● Problem:
Quote every line below exactly as it reads.

● Source material:
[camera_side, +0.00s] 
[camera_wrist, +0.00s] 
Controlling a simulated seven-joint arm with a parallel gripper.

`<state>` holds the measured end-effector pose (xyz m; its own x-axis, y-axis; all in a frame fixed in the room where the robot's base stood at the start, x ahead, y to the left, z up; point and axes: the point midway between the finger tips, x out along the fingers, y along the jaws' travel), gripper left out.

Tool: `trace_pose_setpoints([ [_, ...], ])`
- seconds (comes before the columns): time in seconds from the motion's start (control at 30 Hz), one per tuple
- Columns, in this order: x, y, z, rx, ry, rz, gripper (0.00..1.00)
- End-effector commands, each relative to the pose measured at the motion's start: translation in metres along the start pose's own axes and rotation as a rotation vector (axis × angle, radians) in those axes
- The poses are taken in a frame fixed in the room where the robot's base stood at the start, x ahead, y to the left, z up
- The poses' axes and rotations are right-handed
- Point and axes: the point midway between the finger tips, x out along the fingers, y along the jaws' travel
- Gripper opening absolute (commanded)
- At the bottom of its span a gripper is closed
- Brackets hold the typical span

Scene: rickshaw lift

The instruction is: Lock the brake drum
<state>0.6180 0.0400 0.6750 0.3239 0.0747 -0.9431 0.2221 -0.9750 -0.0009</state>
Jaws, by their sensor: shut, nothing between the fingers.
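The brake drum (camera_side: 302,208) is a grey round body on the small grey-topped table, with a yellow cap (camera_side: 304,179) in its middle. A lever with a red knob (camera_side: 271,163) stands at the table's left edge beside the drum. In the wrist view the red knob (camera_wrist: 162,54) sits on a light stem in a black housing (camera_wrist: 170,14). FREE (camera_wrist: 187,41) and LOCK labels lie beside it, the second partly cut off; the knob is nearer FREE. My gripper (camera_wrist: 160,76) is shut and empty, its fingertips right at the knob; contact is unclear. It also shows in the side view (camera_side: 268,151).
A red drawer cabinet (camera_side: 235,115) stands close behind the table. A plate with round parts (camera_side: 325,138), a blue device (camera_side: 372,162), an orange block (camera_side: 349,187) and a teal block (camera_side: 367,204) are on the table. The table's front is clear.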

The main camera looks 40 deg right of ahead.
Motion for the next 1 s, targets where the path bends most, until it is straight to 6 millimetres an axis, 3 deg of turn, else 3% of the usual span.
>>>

● The completed task:
[camera_side, +0.00s] 
[camera_wrist, +0.00s] 
Controlling a simulated seven-joint arm with a parallel gripper.

`<state>` holds the measured end-effector pose (xyz m; its own x-axis, y-axis; all in a frame fixed in the room where the robot's base stood at the start, x ahead, y to the left, z up; point and axes: the point midway between the finger tips, x out along the fingers, y along the jaws' travel), gripper left out.

Tool: `trace_pose_setpoints([ [_, ...], ])`
- seconds (comes before the columns): time in seconds from the motion's start (control at 30 Hz), one per tuple
- Columns, in this order: x, y, z, rx, ry, rz, gripper (0.00..1.00)
- End-effector commands, each relative to the pose measured at the motion's start: translation in metres along the start pose's own axes and rotation as a rotation vector (axis × angle, radians) in those axes
- The poses are taken in a frame fixed in the room where the robot's base stood at the start, x ahead, y to the left, z up
- The poses' axes and rotations are right-handed
- Point and axes: the point midway between the finger tips, x out along the fingers, y along the jaws' travel
- Gripper opening absolute (commanded)
- At the bottom of its span a gripper is closed
- Brackets hold the typical span

Scene: rickshaw lift

The instruction is: Lock the brake drum
<state>0.6180 0.0400 0.6750 0.3239 0.0747 -0.9431 0.2221 -0.9750 -0.0009</state>
Jaws, by their sensor: shut, nothing between the fingers.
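The brake drum (camera_side: 302,208) is a grey round body on the small grey-topped table, with a yellow cap (camera_side: 304,179) in its middle. A lever with a red knob (camera_side: 271,163) stands at the table's left edge beside the drum. In the wrist view the red knob (camera_wrist: 162,54) sits on a light stem in a black housing (camera_wrist: 170,14). FREE (camera_wrist: 187,41) and LOCK labels lie beside it, the second partly cut off; the knob is nearer FREE. My gripper (camera_wrist: 160,76) is shut and empty, its fingertips right at the knob; contact is unclear. It also shows in the side view (camera_side: 268,151).
A red drawer cabinet (camera_side: 235,115) stands close behind the table. A plate with round parts (camera_side: 325,138), a blue device (camera_side: 372,162), an orange block (camera_side: 349,187) and a teal block (camera_side: 367,204) are on the table. The table's front is clear.

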The main camera looks 40 deg right of ahead.
Motion for the next 1 s, targets where the path bends most, until it is straight to 6 millimetres an axis, 3 deg of turn, else 3% of the usual span.
>>>

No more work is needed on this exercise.